__Stored records__:
--------------------------------

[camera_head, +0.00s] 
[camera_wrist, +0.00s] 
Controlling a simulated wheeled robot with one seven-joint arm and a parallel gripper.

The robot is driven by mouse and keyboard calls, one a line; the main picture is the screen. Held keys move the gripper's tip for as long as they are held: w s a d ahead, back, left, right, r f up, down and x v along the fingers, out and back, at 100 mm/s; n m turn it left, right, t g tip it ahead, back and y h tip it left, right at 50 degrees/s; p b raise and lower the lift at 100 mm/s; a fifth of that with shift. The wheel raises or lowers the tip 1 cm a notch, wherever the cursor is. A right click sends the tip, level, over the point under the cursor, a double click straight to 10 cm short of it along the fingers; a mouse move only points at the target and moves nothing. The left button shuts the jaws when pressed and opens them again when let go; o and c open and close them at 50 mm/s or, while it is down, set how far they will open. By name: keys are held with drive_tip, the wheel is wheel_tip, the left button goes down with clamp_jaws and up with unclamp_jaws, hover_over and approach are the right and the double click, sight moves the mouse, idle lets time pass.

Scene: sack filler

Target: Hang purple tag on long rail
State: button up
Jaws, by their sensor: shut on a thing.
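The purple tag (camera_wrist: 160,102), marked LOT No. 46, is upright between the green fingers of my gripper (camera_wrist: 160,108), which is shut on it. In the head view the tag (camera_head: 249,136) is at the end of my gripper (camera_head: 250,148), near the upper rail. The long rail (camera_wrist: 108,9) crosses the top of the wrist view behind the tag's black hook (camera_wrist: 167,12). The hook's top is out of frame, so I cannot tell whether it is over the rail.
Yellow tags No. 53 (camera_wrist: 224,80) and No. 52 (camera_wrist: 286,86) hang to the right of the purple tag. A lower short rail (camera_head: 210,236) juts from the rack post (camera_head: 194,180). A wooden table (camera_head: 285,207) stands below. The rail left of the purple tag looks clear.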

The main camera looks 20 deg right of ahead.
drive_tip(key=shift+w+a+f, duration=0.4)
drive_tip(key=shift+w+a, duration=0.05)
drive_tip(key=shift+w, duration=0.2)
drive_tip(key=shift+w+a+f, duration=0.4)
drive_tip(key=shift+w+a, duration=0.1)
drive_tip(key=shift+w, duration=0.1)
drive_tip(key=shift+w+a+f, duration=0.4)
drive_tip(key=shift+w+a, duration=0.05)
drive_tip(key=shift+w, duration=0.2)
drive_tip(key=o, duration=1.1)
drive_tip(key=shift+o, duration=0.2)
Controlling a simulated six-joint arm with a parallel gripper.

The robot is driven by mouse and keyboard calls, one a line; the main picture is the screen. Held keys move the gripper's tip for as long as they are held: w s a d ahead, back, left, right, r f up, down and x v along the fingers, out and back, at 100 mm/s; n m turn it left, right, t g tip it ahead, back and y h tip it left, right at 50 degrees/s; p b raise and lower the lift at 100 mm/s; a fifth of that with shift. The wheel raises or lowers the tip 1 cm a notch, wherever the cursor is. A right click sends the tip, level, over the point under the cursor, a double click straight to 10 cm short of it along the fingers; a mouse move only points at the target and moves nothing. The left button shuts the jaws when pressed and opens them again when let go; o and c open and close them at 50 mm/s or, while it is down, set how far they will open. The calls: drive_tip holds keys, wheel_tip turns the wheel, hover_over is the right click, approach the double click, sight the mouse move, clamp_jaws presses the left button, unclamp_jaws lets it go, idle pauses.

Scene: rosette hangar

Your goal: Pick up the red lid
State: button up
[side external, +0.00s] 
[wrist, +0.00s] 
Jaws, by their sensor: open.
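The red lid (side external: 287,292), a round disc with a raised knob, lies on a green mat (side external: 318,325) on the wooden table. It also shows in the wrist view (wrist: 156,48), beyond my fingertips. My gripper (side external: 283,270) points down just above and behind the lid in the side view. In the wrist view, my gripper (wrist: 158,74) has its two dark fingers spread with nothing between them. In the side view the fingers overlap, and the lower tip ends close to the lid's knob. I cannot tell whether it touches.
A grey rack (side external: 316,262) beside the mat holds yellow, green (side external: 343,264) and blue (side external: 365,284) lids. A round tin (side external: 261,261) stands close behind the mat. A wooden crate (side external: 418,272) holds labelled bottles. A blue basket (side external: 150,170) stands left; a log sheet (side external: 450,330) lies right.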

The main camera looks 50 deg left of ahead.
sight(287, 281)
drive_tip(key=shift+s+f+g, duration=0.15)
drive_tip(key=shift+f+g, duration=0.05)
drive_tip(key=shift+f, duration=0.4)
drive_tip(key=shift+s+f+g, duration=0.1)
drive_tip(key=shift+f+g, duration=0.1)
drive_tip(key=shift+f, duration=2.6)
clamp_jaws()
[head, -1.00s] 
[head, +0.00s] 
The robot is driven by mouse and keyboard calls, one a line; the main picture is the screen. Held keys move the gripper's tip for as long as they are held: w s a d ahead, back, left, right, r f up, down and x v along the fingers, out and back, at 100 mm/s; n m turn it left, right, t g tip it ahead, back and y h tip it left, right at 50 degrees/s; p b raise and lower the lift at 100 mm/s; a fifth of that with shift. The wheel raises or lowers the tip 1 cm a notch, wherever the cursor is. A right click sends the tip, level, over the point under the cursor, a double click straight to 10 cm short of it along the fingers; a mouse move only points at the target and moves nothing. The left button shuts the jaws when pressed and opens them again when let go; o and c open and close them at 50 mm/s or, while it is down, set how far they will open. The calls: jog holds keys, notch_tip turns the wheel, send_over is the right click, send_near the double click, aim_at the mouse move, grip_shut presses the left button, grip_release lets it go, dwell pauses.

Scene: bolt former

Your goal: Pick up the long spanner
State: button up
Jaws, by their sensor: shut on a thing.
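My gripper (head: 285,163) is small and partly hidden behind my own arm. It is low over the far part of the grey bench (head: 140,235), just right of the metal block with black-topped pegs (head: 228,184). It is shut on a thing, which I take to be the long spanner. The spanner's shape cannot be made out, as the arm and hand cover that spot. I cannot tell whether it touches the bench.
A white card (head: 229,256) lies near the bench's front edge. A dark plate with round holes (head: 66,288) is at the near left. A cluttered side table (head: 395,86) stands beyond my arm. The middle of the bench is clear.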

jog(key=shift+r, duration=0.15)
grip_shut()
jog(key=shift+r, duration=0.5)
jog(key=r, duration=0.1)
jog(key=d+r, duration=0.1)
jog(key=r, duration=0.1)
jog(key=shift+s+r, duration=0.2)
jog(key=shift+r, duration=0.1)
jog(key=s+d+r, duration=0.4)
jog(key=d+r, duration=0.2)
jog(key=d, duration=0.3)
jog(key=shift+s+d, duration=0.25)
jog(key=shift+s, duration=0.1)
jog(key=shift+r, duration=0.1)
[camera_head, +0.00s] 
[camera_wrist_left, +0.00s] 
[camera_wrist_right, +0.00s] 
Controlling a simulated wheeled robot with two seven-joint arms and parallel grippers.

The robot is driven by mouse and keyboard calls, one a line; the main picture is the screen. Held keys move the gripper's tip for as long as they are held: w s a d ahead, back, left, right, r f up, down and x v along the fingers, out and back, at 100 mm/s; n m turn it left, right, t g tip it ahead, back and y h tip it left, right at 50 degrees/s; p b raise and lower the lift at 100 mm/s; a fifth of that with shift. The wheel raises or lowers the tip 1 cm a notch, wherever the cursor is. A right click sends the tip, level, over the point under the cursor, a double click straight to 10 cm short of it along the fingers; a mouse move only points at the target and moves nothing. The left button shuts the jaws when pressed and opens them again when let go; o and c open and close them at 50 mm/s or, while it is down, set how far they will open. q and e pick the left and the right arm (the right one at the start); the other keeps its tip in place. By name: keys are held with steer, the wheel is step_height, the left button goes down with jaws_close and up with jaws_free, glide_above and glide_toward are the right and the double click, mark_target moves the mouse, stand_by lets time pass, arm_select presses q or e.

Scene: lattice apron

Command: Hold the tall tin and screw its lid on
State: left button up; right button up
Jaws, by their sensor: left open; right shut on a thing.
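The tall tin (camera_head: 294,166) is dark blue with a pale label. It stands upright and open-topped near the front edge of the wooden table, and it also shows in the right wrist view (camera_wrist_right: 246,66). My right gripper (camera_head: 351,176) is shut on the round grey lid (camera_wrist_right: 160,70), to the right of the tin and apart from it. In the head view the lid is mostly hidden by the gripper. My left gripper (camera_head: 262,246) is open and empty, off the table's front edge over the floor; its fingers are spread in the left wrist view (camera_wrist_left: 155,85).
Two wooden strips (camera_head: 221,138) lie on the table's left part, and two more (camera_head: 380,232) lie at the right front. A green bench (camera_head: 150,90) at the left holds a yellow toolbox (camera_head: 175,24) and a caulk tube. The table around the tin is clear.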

--------------------------------

__Instruction__: Copy out each line in the preceding records that contains "wheeled".

__Task output__:
Controlling a simulated wheeled robot with one seven-joint arm and a parallel gripper.
Controlling a simulated wheeled robot with two seven-joint arms and parallel grippers.

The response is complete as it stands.